What is the one thing that every living thing needs? Of course the answer is water. Texas is a fast growing state, and unfortunately we have been a dryer than normal state for quite some time. Because of that, we are beginning to see firsthand what the future might be like without the water resources available to meet our needs.
The good thing is we can do something about this problem. Years ago our state lawmakers put in place a plan to help meet the states growing water needs, so that water would always come out of the tap when we turned the spigot. Now, because of our healthy economy and booming oil and gas business, we have the resources to fund that plan and ensure that we have water to meet our current and future needs.
Proposition 6 is a must-pass item on the November ballot. It sets up a revolving fund to pay for local water projects to meet local needs. The $2 billion in Rainy Day Fund money that we initially put into the new State Water Implementation Fund for Texas (SWIFT) will be invested, not spent. As I said, this will be a revolving fund, meaning money that is loaned out will be paid back and then used to make more loans in the future.
I’ve heard some people say that we have enough money to pay for this plan without using money from the Rainy Day Fund. That simply is not the case. If it were, we probably would have done that a long time before now. Lawmakers have been struggling to find new fees or taxes to pay for this plan since it was originally passed in 1997. This may be our only chance to fund it with existing revenues.

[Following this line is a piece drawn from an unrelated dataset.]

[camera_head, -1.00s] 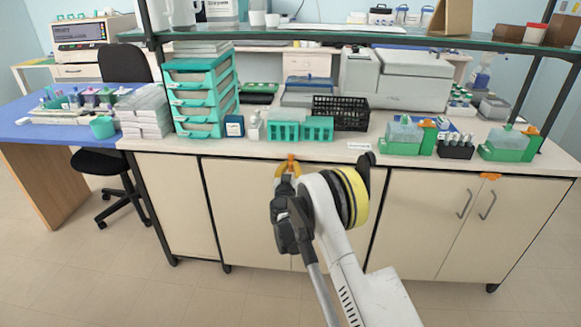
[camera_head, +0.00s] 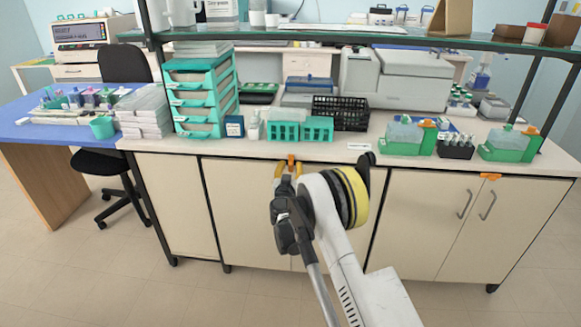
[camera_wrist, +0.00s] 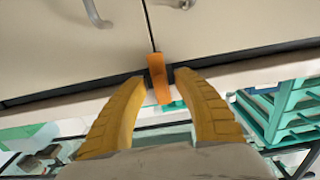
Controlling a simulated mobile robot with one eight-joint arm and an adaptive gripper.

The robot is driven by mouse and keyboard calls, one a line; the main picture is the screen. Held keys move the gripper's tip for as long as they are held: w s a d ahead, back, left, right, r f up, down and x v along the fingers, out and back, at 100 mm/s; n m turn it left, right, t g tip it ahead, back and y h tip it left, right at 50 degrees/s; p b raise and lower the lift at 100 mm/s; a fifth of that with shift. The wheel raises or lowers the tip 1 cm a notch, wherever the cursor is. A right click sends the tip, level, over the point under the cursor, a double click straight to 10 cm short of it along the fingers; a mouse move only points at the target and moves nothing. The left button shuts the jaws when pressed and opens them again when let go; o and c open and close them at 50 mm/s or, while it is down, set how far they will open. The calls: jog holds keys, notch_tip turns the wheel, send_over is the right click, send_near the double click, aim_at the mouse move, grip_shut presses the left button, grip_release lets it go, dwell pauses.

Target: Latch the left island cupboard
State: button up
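The left island cupboard (camera_head: 240,210) is under the bench, mostly behind my arm; its doors look shut. Its orange latch (camera_head: 291,160) sits at the top of the door seam, under the counter edge. In the wrist view the latch (camera_wrist: 158,75) stands upright, in line with the seam, between the cupboard doors (camera_wrist: 75,50). My gripper (camera_head: 288,171) is open in front of the latch. In the wrist view its yellow fingertips (camera_wrist: 160,78) are apart, one on each side of the latch, with visible gaps and nothing gripped.
The right cupboard (camera_head: 415,215) has an orange latch (camera_head: 490,177) lying across its door seam. On the counter (camera_head: 345,155) stand teal racks (camera_head: 300,130), a teal drawer stack (camera_head: 200,95) and a black basket (camera_head: 340,113). The floor before the cupboards is clear.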

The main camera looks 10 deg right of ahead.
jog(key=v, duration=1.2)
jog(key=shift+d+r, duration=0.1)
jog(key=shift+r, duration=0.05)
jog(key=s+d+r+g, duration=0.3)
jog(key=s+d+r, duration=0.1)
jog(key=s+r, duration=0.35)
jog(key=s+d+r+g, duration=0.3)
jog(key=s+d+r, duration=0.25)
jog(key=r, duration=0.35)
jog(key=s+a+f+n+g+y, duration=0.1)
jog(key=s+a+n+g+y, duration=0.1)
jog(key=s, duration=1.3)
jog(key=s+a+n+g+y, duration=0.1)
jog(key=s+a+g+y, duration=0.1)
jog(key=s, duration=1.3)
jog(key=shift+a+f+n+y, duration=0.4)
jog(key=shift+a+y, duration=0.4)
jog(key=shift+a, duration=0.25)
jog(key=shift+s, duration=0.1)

I’ve also heard people say we should just conserve water and not build a lot of new projects, like reservoirs, to increase our total supply. The truth is we need both conservation and new supply. We cannot meet our growing needs without a combination of both.
Conservation also costs money. Saving the large amount of water that we must save isn’t just a matter of low flow toilets. It is a matter of doing things like changing agricultural watering techniques and equipment, which takes money. It is a matter of researching new ways to use water more effectively, especially for heavy industrial users. Even finding new ways to reuse wastewater can cost money.
There has been a lot of talk about building desalinization plants to make use of water that is currently unusable. That is certainly an option, but again those plants are extremely expensive to build, along with the pipelines or other delivery systems for that water once it is fit to drink. The bottom line is we cannot reach any of our statewide water goals regarding supply or conservation without a significant funding source, and that is what Proposition 6 will give us.
It is my view that it would send a very bad economic message to the rest of the country and world if Proposition 6 is not approved. It would send a message that Texas is no longer interested in continued economic growth. We have worked too hard to build up the reputation of this state as the destination for new and expanding business to throw it all away now.
Proposition 6 makes good economic sense; it does not raise any taxes; and it is a conservative use of our money that will pay dividends to water ratepayers for decades to come.
Bill Hammond is president and
CEO of the Texas Association of Business.